Togo receives World Bank funds but questions linger over governance

In a dramatic financial move, the World Bank Group has approved a staggering $200 million package to upgrade transport infrastructure and revive Togo’s struggling railway network. Official statements trumpet a vision of the country transformed into an “indispensable logistics hub” for the Sahel region. Yet beneath the technocratic veneer and customary handshakes, a pressing question emerges: how can a serious financial institution entrust such a strategic portfolio to a government whose economic governance is marked more by opacity than transparency?

By channeling hundreds of millions of dollars to a state that has yet to demonstrate fiscal discipline, the World Bank risks funding yet another logistical illusion.

The railway mirage and the reality of mismanagement

At the heart of the project lies an ambitious promise: rehabilitating the rail line connecting the Autonomous Port of Lomé to the Adétikopé Industrial Platform (PIA). On paper, shifting freight from road to rail to ease congestion in the capital is appealing. In Togo’s reality, the railway sector is a graveyard of abandoned infrastructure, weighed down for decades by chronic neglect and short-sighted political choices.

Entrusting such complex construction projects to Togo’s bureaucratic apparatus is a blind gamble. The country is regularly criticized for the slowness of its structural reforms and the inefficiency of its public investments. Handing over $200 million for rails without first ensuring that the administration has the skills, transparency, and rigor to manage them is putting the cart before the horse. At best, it is amateurism; at worst, a reward for poor governance.
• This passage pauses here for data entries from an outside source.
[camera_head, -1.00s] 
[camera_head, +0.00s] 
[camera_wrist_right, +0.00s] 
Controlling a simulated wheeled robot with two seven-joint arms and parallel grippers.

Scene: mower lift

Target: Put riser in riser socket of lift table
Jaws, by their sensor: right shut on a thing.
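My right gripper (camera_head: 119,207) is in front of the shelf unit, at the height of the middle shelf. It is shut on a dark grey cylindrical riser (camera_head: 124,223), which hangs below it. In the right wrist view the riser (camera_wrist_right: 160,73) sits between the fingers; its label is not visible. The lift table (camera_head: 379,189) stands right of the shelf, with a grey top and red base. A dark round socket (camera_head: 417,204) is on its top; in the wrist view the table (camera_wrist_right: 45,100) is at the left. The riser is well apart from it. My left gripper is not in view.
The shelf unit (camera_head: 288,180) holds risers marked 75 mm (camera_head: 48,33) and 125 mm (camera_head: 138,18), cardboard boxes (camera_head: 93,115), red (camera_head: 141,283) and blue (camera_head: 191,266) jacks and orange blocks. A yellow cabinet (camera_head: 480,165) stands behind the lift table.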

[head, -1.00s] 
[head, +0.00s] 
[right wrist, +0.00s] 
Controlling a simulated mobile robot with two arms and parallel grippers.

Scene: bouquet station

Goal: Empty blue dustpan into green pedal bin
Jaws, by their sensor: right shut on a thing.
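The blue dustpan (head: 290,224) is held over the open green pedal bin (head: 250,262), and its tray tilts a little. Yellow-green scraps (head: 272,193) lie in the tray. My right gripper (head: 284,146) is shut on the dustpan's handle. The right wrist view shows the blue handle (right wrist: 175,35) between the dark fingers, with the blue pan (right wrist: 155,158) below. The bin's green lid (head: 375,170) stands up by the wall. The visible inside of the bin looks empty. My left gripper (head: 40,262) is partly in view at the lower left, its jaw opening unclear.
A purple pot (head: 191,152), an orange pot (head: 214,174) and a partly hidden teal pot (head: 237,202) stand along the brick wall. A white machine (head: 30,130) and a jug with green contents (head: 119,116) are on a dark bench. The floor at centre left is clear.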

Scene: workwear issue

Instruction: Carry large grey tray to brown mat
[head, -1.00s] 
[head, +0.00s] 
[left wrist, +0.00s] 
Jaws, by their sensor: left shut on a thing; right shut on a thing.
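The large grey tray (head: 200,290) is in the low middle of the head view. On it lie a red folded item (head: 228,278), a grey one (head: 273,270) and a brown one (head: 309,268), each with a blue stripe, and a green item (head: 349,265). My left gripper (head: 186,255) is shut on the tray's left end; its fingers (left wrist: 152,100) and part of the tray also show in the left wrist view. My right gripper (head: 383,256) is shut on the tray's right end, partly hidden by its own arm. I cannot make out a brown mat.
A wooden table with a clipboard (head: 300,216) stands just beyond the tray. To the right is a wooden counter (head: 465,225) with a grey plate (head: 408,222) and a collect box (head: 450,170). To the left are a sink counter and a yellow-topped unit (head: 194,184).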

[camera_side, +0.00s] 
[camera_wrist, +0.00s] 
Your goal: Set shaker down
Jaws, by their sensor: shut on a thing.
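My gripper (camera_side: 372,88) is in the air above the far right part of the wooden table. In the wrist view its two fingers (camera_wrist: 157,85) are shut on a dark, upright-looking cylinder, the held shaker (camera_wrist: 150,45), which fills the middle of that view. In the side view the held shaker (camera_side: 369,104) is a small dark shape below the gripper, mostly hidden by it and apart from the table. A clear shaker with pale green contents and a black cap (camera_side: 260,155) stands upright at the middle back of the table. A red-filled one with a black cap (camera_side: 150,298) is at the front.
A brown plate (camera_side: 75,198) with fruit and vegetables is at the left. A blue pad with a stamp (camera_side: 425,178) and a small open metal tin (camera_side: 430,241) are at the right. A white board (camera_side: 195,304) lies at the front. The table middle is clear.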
Logistics hub or financial sieve?

Togo likes to imagine itself as the gateway to the Sahelian hinterland. But the reality of the Lomé-Ouagadougou-Niamey corridor is quite different: bureaucratic red tape, customs hassles, and, above all, systemic corruption that discourages economic operators. The Port of Lomé, despite its technical performance, remains at the center of corruption scandals and favoritism that remind us how porous the financial circuits are.

Injecting fresh money into infrastructure without cleaning up the business environment will solve nothing. As long as nepotism and the lack of political alternation freeze institutions, donor funds will first feed the power’s patronage networks before benefiting the real economy. By refusing to condition its subsidies on an uncompromising fight against embezzlement of public funds, the international community makes itself complicit in the country’s economic stagnation.

The willful blindness of international institutions

This sudden generosity from the World Bank raises questions about its own evaluation criteria. How can it justify such a blank check when the country faces glaring social emergencies—health, education, access to water—that are completely neglected by the national budget? The regime of Faure Gnassingbé excels at designing “showcase” projects to charm development partners while keeping the country in internal structural fragility.

This $200 million program will only weigh down Togo’s moral and financial debt, with no guarantee of a return on investment for the population. If Togo wants to be taken seriously on the international stage, it must first prove that it can manage its resources transparently. In the meantime, this funding looks very much like a blank check signed to a regime that has made resource capture a method of governance.